In seinem Antrag auf Wiedereinsetzung in den vorigen Stand gegen die Versäumung der Berufungsfrist brachte der Beschwerdeführer vor, der Bescheid der Behörde erster Instanz sei am 12.September 1994 hinterlegt worden, und stellte anschließend ausführlich dar, weshalb seine Frau daran gehindert gewesen sei, rechtzeitig den Rechtsvertreter des Beschwerdeführers aufzusuchen, damit dieser einen Berufungsschriftsatz einbringe. Mit keinem Wort erwähnte der Beschwerdeführer hingegen, er würde an der Adresse, an der der Zustellversuch unternommen wurde, gar nicht wohnen oder verfüge dort über keine Abgabestelle. Entgegen seinem nunmehrigen Beschwerdevorbringen behauptete der Beschwerdeführer auch in demjenigen Teil seines Schriftsatzes, der der Berufung gewidmet war, weder, dass er sich nicht in Wien aufhalte, noch gab er konkret zur Bestreitung des Vorhalts der Behörde erster Instanz, er habe seinen Antrag vom Inland aus gestellt, an, wo er sich aufhalte. Er warf der Behörde erster Instanz nur vor, ein ungenügendes Ermittlungsverfahren durchgeführt zu haben und insbesondere nicht erforscht zu haben, ob er sich im Zeitpunkt der Antragstellung im Ausland befunden habe. Der Antrag auf Wiedereinsetzung in den vorigen Stand gegen die Versäumung der Berufungsfrist wurde auch offenkundig nicht eventualiter, also (nur) für den Fall gestellt, dass die Berufung als verspätet eingebracht erachtet würde; vielmehr ging der Beschwerdeführer in seinem Schriftsatz selbst klar davon aus, die Berufungsfrist, die, da der erstinstanzliche Bescheid am 12. September 1994 hinterlegt worden war, mit Ablauf des 26. September 1994 geendet hätte, versäumt zu haben.

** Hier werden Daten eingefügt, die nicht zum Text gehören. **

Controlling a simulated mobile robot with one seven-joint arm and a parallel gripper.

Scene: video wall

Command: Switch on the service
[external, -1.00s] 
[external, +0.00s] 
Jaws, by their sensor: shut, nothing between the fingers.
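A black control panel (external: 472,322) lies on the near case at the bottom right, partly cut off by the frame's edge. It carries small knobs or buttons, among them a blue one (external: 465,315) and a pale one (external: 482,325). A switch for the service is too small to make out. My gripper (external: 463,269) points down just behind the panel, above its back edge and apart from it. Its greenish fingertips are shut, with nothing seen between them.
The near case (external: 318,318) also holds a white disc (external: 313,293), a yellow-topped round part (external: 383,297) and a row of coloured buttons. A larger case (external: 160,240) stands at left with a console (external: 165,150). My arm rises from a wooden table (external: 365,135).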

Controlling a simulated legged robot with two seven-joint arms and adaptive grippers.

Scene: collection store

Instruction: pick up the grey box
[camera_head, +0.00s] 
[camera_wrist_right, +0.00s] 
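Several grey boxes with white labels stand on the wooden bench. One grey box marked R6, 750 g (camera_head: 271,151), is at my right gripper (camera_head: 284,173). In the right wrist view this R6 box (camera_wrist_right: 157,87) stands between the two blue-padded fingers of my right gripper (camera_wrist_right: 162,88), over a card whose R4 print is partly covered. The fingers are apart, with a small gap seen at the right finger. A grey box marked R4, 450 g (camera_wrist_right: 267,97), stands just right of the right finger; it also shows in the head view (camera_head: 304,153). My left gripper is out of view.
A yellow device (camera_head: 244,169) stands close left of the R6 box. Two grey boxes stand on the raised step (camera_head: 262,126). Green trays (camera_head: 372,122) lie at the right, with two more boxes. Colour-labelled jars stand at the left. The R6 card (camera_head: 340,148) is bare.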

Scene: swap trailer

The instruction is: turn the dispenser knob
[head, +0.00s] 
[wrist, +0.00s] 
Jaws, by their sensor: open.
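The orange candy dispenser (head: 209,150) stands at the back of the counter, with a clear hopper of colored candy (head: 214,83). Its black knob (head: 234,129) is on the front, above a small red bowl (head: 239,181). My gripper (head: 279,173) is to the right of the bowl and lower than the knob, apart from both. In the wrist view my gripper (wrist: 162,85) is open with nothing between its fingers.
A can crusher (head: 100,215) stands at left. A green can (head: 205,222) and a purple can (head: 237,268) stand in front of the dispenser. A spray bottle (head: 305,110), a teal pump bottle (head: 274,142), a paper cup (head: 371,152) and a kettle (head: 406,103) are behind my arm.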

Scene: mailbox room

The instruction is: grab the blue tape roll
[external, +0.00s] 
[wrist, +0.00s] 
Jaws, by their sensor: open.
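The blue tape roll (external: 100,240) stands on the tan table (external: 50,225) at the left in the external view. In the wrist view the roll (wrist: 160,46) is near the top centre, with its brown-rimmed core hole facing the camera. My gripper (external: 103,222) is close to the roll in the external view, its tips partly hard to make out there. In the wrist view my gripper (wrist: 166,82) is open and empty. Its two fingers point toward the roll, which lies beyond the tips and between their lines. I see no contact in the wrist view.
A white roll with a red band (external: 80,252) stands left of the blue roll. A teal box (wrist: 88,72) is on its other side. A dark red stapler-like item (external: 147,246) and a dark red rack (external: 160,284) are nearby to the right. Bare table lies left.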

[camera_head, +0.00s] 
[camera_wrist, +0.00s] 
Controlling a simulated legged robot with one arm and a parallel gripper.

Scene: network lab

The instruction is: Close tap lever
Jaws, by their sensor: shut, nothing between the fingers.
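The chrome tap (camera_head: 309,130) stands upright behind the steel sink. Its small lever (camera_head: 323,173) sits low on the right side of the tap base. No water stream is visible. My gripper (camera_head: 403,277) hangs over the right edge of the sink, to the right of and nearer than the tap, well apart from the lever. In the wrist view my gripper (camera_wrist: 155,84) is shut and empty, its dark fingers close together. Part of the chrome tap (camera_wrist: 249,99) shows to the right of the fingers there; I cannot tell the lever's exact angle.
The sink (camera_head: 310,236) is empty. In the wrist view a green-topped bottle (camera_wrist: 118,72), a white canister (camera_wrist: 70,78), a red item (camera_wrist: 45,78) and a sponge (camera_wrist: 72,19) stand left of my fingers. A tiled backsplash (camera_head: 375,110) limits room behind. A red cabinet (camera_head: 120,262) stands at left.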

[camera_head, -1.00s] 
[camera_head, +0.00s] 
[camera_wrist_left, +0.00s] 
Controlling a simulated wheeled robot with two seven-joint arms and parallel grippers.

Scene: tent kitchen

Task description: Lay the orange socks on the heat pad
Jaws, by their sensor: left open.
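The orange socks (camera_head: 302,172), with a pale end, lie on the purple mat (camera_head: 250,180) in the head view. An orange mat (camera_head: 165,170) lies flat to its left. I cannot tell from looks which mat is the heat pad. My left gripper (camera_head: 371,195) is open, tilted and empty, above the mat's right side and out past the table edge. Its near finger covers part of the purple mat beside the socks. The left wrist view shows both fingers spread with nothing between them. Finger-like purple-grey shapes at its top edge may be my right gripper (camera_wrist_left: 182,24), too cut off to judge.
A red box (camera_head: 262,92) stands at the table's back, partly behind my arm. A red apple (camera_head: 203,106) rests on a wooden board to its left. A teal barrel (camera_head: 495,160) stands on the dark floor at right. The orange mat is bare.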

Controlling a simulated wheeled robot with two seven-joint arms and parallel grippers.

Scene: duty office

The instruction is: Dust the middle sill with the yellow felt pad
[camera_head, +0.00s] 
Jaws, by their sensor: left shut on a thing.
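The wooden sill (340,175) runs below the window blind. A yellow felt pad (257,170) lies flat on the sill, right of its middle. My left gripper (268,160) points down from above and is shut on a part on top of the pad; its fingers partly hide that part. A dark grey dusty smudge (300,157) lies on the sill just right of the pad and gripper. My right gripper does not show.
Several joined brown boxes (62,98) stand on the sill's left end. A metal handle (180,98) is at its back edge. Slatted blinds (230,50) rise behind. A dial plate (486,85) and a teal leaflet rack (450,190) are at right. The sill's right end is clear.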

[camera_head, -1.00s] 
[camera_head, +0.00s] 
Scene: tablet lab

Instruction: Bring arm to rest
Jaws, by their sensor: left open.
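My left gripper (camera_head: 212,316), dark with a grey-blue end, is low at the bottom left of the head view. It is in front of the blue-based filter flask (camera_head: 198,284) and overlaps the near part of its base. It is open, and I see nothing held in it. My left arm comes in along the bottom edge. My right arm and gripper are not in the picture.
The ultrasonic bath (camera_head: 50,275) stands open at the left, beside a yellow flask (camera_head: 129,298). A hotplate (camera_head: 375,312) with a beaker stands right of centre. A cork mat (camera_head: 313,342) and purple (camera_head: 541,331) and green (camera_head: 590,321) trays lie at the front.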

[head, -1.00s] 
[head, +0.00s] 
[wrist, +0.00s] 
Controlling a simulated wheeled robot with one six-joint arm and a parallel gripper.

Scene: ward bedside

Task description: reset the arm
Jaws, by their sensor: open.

Angesichts dieses Vorbringens im Verwaltungsverfahren durfte die belangte Behörde - ohne dass ein weiterer Vorhalt zur Annahme der Verspätung des Rechtsmittels erforderlich gewesen wäre - davon ausgehen, dass die Berufungsfrist nach wirksamer Zustellung des erstinstanzlichen Bescheides im Zeitpunkt der Berufungserhebung bereits abgelaufen war. Das nunmehrige Vorbringen, der Beschwerdeführer lebe in der Türkei, ist für die Prüfung des angefochtenen Bescheides als (verspätete) Neuerung nicht heranzuziehen. Die Zurückweisung der Berufung als verspätet kann auf der Grundlage des geschilderten Verfahrensablaufes daher nicht als rechtswidrig erkannt werden.

Soweit der Beschwerdeführer rügt, die belangte Behörde hätte mit der Entscheidung über die Zurückweisung der Berufung zuwarten müssen, bis über den Antrag auf Wiedereinsetzung in den vorigen Stand entschieden war, übersieht er, dass ein solches Zuwarten nach der ständigen Judikatur des Verwaltungsgerichtshofes nicht geboten ist (vgl. die bei Walter/Thienel, Verwaltungsverfahrensgesetze I2 (1998), 1260, E 91 zu § 66 AVG, angegebene hg. Rechtsprechung).

Aus diesen Erwägungen war die Beschwerde als unbegründet gemäß § 42 Abs. 1 VwGG abzuweisen.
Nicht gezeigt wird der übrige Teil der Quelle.